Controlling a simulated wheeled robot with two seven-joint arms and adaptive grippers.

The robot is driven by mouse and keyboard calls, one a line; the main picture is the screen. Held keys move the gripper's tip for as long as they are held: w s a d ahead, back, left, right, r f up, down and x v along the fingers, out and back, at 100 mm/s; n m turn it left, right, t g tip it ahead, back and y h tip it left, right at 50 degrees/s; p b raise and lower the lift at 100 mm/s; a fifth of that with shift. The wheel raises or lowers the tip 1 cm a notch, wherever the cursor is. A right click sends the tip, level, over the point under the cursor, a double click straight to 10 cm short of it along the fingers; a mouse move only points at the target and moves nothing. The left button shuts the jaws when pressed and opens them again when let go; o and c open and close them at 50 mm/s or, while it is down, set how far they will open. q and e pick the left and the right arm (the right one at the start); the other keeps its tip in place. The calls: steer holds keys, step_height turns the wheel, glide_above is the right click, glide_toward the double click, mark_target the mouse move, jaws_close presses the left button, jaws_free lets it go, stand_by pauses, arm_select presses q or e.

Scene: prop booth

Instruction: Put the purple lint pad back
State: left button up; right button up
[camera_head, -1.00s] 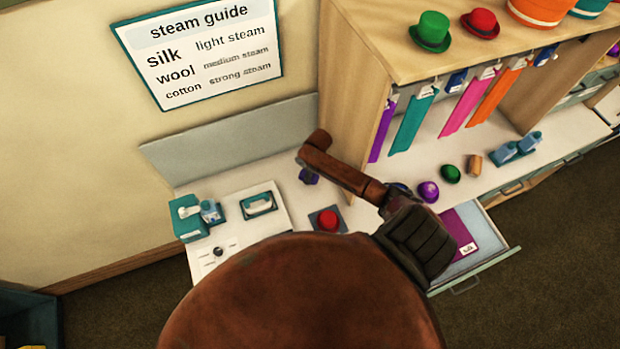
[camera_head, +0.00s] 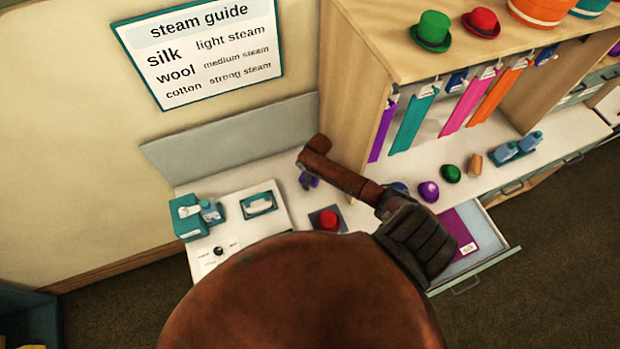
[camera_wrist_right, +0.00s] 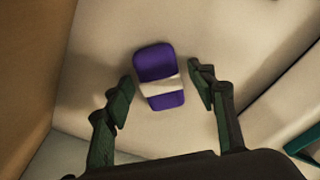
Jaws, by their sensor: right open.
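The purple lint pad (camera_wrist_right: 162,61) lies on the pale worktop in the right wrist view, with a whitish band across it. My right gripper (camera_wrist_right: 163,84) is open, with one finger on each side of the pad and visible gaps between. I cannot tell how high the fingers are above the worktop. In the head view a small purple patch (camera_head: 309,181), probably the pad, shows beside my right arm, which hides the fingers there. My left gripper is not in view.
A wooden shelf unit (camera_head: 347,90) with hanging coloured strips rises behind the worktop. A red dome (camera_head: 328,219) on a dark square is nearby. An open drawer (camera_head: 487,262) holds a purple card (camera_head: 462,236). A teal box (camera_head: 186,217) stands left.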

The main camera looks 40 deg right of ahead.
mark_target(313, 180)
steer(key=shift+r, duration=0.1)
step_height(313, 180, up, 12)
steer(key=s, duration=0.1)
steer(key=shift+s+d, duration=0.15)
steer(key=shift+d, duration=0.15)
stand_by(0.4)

---

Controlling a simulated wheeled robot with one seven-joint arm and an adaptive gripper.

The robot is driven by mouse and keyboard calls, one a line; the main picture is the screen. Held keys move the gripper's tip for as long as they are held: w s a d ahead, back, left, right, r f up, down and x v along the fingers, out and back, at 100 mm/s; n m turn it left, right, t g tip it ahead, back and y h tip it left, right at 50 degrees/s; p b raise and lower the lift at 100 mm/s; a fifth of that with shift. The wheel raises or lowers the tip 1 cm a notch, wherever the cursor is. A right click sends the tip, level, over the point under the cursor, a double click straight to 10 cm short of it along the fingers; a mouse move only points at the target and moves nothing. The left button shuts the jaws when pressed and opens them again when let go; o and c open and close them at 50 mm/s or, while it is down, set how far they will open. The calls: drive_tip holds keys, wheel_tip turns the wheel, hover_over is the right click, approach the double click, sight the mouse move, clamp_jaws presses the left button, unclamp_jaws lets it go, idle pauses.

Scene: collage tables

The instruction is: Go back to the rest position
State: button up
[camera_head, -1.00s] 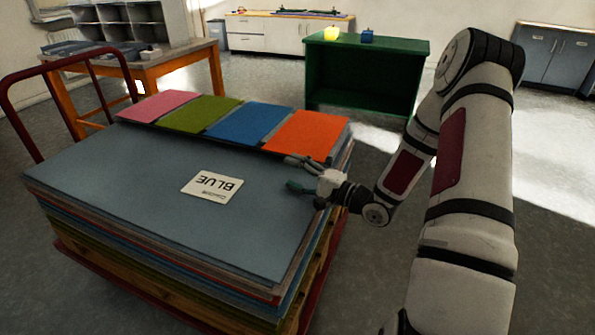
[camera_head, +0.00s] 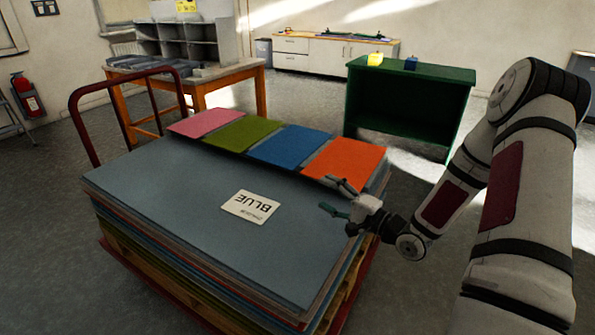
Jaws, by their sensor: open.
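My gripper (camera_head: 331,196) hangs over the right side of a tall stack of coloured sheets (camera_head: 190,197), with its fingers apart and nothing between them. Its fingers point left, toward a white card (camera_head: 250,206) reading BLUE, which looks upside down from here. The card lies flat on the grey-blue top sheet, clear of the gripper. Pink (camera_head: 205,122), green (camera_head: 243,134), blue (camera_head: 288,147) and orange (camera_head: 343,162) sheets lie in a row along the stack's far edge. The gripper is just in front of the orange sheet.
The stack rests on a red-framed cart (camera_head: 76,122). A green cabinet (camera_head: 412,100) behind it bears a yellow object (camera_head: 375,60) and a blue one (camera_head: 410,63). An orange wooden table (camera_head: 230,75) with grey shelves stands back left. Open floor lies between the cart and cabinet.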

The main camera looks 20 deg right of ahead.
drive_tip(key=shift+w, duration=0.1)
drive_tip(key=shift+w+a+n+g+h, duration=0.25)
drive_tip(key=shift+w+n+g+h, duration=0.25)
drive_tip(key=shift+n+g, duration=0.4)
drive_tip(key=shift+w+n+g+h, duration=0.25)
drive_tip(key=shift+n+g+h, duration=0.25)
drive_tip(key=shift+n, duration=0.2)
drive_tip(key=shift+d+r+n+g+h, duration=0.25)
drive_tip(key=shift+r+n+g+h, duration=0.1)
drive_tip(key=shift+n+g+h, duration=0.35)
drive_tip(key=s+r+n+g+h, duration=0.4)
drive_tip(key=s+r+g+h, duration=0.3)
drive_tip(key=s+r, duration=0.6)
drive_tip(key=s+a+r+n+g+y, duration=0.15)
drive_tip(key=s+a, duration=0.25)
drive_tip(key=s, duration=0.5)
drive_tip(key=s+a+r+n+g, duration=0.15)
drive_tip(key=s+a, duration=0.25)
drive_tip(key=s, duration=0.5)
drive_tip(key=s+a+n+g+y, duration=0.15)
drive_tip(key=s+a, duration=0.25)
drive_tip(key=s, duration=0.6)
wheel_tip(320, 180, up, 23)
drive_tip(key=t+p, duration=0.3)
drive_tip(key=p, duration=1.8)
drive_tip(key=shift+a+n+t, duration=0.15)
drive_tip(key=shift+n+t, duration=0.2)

---

- _Do this_: Search the records for the string "simulated" and return every line in which it occurs.

- _Full answer_:
Controlling a simulated wheeled robot with two seven-joint arms and adaptive grippers.
Controlling a simulated wheeled robot with one seven-joint arm and an adaptive gripper.

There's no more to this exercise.